======== Provided material
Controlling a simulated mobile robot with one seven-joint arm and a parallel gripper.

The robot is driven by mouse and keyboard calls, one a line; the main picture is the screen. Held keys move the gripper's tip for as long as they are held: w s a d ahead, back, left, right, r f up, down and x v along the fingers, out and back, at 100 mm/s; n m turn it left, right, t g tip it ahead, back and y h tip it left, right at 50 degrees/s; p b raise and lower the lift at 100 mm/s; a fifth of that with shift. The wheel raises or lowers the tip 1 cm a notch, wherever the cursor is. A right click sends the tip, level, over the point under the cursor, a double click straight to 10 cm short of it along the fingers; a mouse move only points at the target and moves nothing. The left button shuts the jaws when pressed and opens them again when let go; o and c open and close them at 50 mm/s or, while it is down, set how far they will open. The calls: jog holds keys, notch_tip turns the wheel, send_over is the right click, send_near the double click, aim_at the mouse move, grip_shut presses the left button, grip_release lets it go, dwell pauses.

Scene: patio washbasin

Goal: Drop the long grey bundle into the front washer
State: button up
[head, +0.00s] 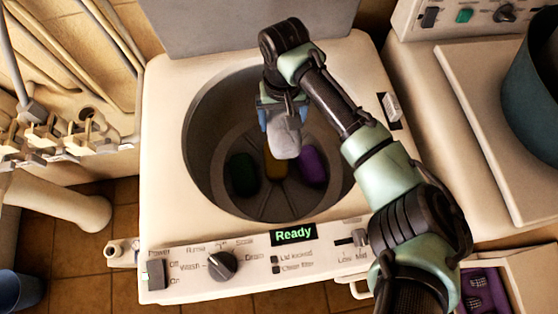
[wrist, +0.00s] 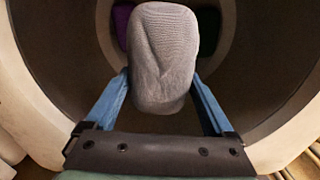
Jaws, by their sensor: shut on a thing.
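The long grey bundle (head: 287,138) is held in my gripper (head: 276,118) over the open drum of the front washer (head: 165,130). In the wrist view the bundle (wrist: 163,58) is knitted-looking and sits between the two blue fingers of my gripper (wrist: 162,100), which are shut on it. The drum is round and dark grey, with a finned bottom (head: 277,198). On that bottom lie a green bundle (head: 243,173), a yellow bundle (head: 272,168) partly hidden behind the grey one, and a purple bundle (head: 312,168). The washer's display (head: 293,235) reads "Ready".
The washer's raised lid (head: 250,25) stands behind the opening. Another machine (head: 480,120) with a blue-green tub (head: 535,90) is at the right. Pipes and taps (head: 60,130) line the left side. A blue bucket (head: 18,290) is at the lower left.

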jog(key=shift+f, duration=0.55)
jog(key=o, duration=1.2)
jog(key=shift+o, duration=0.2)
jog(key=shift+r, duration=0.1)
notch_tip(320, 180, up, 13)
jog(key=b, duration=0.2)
================
**Description of the task**
Reproduce the data word for word, excluding its pictures.

**Final answer**
Controlling a simulated mobile robot with one seven-joint arm and a parallel gripper.

The robot is driven by mouse and keyboard calls, one a line; the main picture is the screen. Held keys move the gripper's tip for as long as they are held: w s a d ahead, back, left, right, r f up, down and x v along the fingers, out and back, at 100 mm/s; n m turn it left, right, t g tip it ahead, back and y h tip it left, right at 50 degrees/s; p b raise and lower the lift at 100 mm/s; a fifth of that with shift. The wheel raises or lowers the tip 1 cm a notch, wherever the cursor is. A right click sends the tip, level, over the point under the cursor, a double click straight to 10 cm short of it along the fingers; a mouse move only points at the target and moves nothing. The left button shuts the jaws when pressed and opens them again when let go; o and c open and close them at 50 mm/s or, while it is down, set how far they will open. The calls: jog holds keys, notch_tip turns the wheel, send_over is the right click, send_near the double click, aim_at the mouse move, grip_shut presses the left button, grip_release lets it go, dwell pauses.

Scene: patio washbasin

Goal: Drop the long grey bundle into the front washer
State: button up
[head, +0.00s] 
[wrist, +0.00s] 
Jaws, by their sensor: shut on a thing.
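The long grey bundle (head: 287,138) is held in my gripper (head: 276,118) over the open drum of the front washer (head: 165,130). In the wrist view the bundle (wrist: 163,58) is knitted-looking and sits between the two blue fingers of my gripper (wrist: 162,100), which are shut on it. The drum is round and dark grey, with a finned bottom (head: 277,198). On that bottom lie a green bundle (head: 243,173), a yellow bundle (head: 272,168) partly hidden behind the grey one, and a purple bundle (head: 312,168). The washer's display (head: 293,235) reads "Ready".
The washer's raised lid (head: 250,25) stands behind the opening. Another machine (head: 480,120) with a blue-green tub (head: 535,90) is at the right. Pipes and taps (head: 60,130) line the left side. A blue bucket (head: 18,290) is at the lower left.

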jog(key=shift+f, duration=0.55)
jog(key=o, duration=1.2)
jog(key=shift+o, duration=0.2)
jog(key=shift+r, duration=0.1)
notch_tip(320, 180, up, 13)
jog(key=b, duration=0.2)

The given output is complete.